### Short exercise
Of the lines listed below, return exactly those that run from the line containing "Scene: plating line" through the line containing "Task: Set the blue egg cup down", both included.

### Source records
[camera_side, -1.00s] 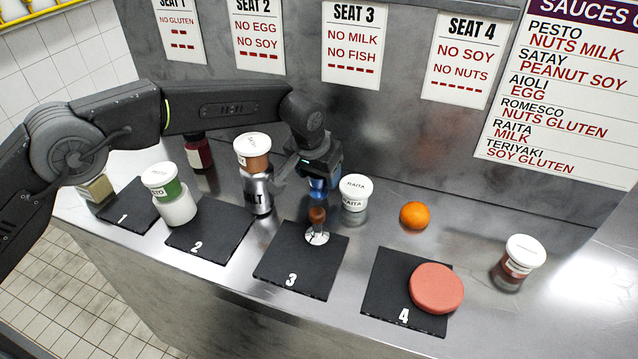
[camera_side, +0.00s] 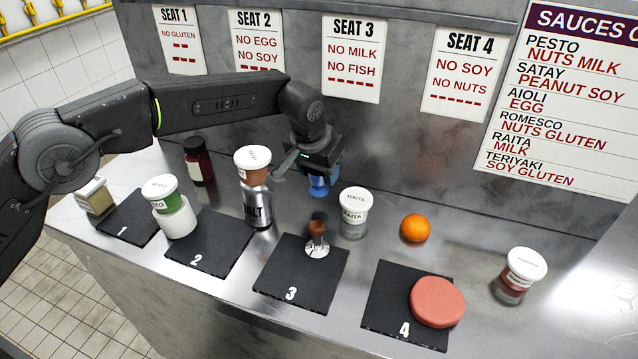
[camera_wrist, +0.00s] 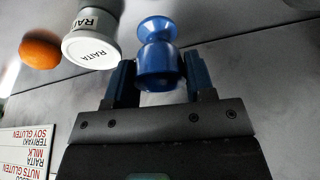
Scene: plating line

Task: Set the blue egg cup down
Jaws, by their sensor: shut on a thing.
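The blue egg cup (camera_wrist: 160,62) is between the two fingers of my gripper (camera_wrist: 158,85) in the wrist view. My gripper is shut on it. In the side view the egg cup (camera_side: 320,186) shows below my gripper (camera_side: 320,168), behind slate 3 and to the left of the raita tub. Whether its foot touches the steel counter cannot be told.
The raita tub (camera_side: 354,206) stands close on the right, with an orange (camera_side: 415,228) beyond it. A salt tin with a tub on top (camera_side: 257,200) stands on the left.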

==

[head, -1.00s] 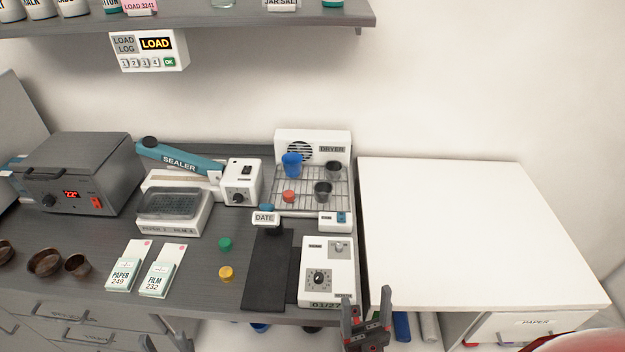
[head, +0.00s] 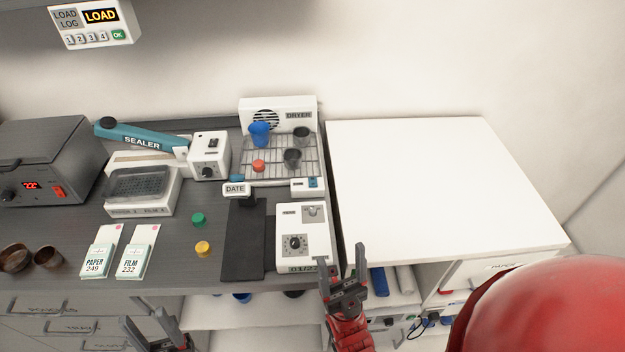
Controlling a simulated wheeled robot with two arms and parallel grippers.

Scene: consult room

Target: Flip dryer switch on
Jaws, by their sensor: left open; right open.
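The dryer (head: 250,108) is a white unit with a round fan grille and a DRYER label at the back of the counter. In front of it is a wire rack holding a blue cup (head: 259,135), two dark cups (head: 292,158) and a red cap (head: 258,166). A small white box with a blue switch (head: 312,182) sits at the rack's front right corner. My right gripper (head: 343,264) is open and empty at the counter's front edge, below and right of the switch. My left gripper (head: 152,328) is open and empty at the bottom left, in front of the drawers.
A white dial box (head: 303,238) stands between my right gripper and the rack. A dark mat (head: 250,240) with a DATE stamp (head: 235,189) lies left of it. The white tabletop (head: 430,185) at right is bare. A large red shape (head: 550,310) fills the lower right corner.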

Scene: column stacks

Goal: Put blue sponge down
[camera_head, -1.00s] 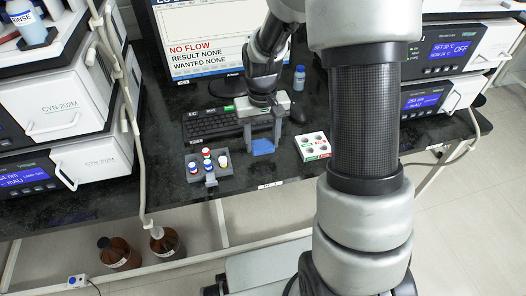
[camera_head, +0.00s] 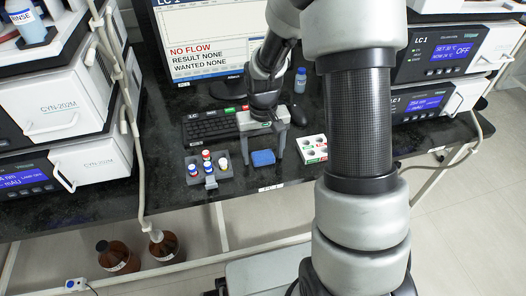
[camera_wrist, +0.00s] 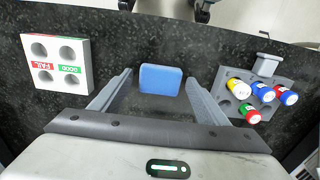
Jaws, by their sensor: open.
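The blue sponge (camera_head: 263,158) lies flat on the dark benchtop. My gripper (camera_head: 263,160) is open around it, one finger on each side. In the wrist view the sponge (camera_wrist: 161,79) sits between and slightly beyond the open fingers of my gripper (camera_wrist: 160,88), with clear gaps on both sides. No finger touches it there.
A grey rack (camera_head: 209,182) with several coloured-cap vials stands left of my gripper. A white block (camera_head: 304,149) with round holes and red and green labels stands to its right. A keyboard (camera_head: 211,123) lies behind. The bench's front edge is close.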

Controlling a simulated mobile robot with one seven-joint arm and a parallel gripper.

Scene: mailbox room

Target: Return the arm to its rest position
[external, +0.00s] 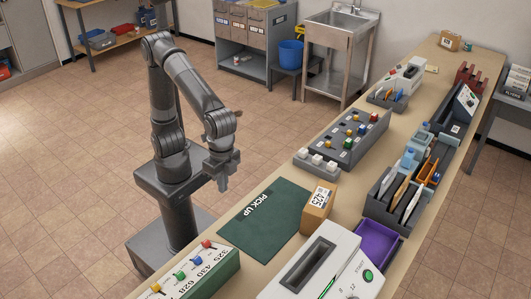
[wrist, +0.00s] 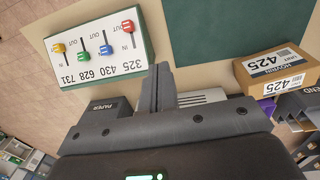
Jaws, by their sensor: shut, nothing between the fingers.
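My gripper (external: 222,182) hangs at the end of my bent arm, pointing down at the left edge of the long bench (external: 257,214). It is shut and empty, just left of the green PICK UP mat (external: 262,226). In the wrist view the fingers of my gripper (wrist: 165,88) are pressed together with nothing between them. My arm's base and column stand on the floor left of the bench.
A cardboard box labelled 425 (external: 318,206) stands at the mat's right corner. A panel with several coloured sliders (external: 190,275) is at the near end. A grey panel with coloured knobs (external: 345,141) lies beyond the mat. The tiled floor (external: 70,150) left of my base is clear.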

### Answer to this task
Scene: plating line

Task: Set the blue egg cup down

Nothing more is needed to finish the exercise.